Autobiographies by Pianists Ivor Newton and Dennis Matthews
by Rosalyn Tureck
From the Rosalyn Tureck Collection,
Howard Gotlieb Archival Research Center at Boston University
[Editor's note: I was unable to discern which Dennis Matthews book Dr. Tureck is discussing, but the Ivor Newton book is entitled "At the piano—Ivor Newton: the world of an accompanist".]
Two autobiographies by Ivor Newton and Dennis Matthews respectively have been published recently which add to the contemporary chronicle of concert performers. Both are so well known and admired, particularly in England, that they need no prefatory remarks from me. Each relates the tale of a man fulfilled, in the work which drew him as a magnet, demanding and developing his finest capacities. Perhaps the most entertaining aspect of reviewing these two books together is illustrated by the story told by Dennis Matthews about Harold Craxton, who objected to the casual treatment given to accompanists. He summed this up in the phrase "at the piano". "Imagine," said Craxton, "a singer being billed 'at the glottis'". Having read the latter first, Ivor Newton's title, inevitable as it is, provoked a special chuckle.
It is interesting to see the similarity of background as expressed in the tastes of the parents of both autobiographers. Their parents were not particularly gifted in music, although each reports a certain liking for it. However the level of their musical preferences was hardly that of their respective sons who developed such excellent careers in music of real value. Of the two, Ivor Newton's book is the more colorful. I sometimes think that the talent for a sense of humor is inborn in accompanists, or perhaps, necessity sharpens this quality. Newton seconds Gerald Moore not only with his book about accompanying, but with a humor which appears on the opening page with a quotation from Ernest Newman — "Piano playing is not a very elevated walk of life." The color in Newton's book begins with the revelation that he was born in Limehouse, and the description of his early days.
From the account of his early beginnings, Ivor Newton was a much younger prodigy than Matthews. Professional work begun before the age of ten is a typical tale of the musical prodigy, but Newton's early years of trial and error are unusually grim. He is a 'self-made' man by reason of having to overcome and surmount a passive family background and comparatively little encouragement from his teachers. He fumbled his way into a distinguished career, due to his own passion for music. His knocking about from music halls to various orchestras in all sorts of unlikely places and engagements, would hardly be considered a model example of how to become an accompanist in the repertoire of the concert world. However, his studies led to self-development due solely to his inner drive and practical necessity — a combination which often forms the most solid of foundations.
When he says that at the age of fifteen, "I could not at that time transpose and seemed to spend all my leisure time writing out everything I had to play in the keys in which the singers wanted it," he was unknowingly working out the best kind of exercises possible to equip himself for the work of later years. This activity contained the urgency of immediate, live performance, so different from academic requirements based on texts and grades which he would have had in a more normal life.

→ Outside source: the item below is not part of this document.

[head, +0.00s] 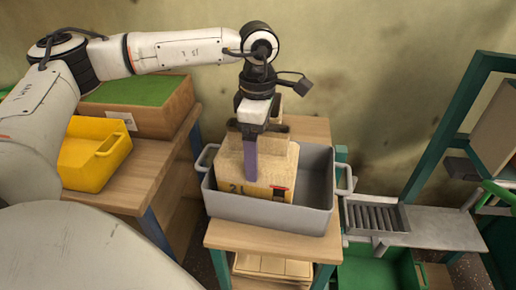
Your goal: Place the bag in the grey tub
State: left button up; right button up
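The bag (271,163) is a tan, box-like sack with dark printing and a small dark-and-red label low on its front. It is upright within the rim of the grey tub (270,211), whose near wall hides its bottom edge, so I cannot tell whether it rests on the tub floor. My left gripper (250,160) comes down from above, with one purple finger flat against the bag's front face. The other finger is hidden behind the bag; the gripper looks shut on the bag. My right gripper is not in view.
The tub stands on a small wooden table (262,240) with handles at both ends. A yellow bin (92,152) and a green-topped wooden box (134,92) are on a bench at left. A green frame with a grey roller chute (375,216) stands close at right.

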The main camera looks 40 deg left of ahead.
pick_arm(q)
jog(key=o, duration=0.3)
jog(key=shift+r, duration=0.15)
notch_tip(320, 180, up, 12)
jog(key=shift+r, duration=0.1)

Despite the fact that living was much harder and learning took place in dreary music halls rather than in the charming atmosphere of higher place of learning, the grind of producing results under perhaps the worst of conditions formed an effective course of training. At seventeen, an engagement with the violinist, de Groot, at the Picadilly Hotel set him on a course which brought him into a fashionable world more close to that to which his own tastes attracted him, but years were still to pass until he reached the goal of accompanying the great opera and concert artists. Towards the end of his book Ivor Newton writes an open letter for aspiring accompanists which makes good reading for professionals and laymen alike.
Dennis Matthews combines an autobiography concerned with his personal and professional life with hints on musical style and performance, ways of practising and general musical talk. He tells us that his initial moment of musical identification occurred at the age of twelve, actually rather a late age for the performing musician.
I was struck by the attitude expressed in an amusing remark made by his schoolmaster who, on learning that he had decided to become a musician, said to him, "What are you doing with the rest of your time?" How different in quality was the comment made to me by a schoolmaster in the Russian milieu in which I grew up. He said, "One must be prepared to go through fire and water for one's music lessons."
Matthews's general development follows a good pattern of serious study and excellent teaching. The trials of forging a career were not spared him, however, and this sort of experience is more in the usual pattern of the performing musician's life than otherwise. His accounts of experiences on tour are entertaining and classical. I smiled with sympathetic amusement at Mr. Matthews description of the touring artist's troubles with British Railways; and agreed with his remarks about difficulties with pianos on tour.
His general musicianship is, of course, excellent. Sometimes, detailed approaches are a bit confused. In speaking of style, he says it is "controversial because no two musicians agree, for instance, over Bach's notation (a dotted note might mean a double-dotted one or a triplet according to the piece in question)". Actually the rules are clear on these points and disagreement can be due solely to illiteracy and inexperience in reading a score of Bach's time. Mr. Matthews's own seriousness of purpose as a musician and as a person shines through all of his discourse, however, and his modesty is refreshing.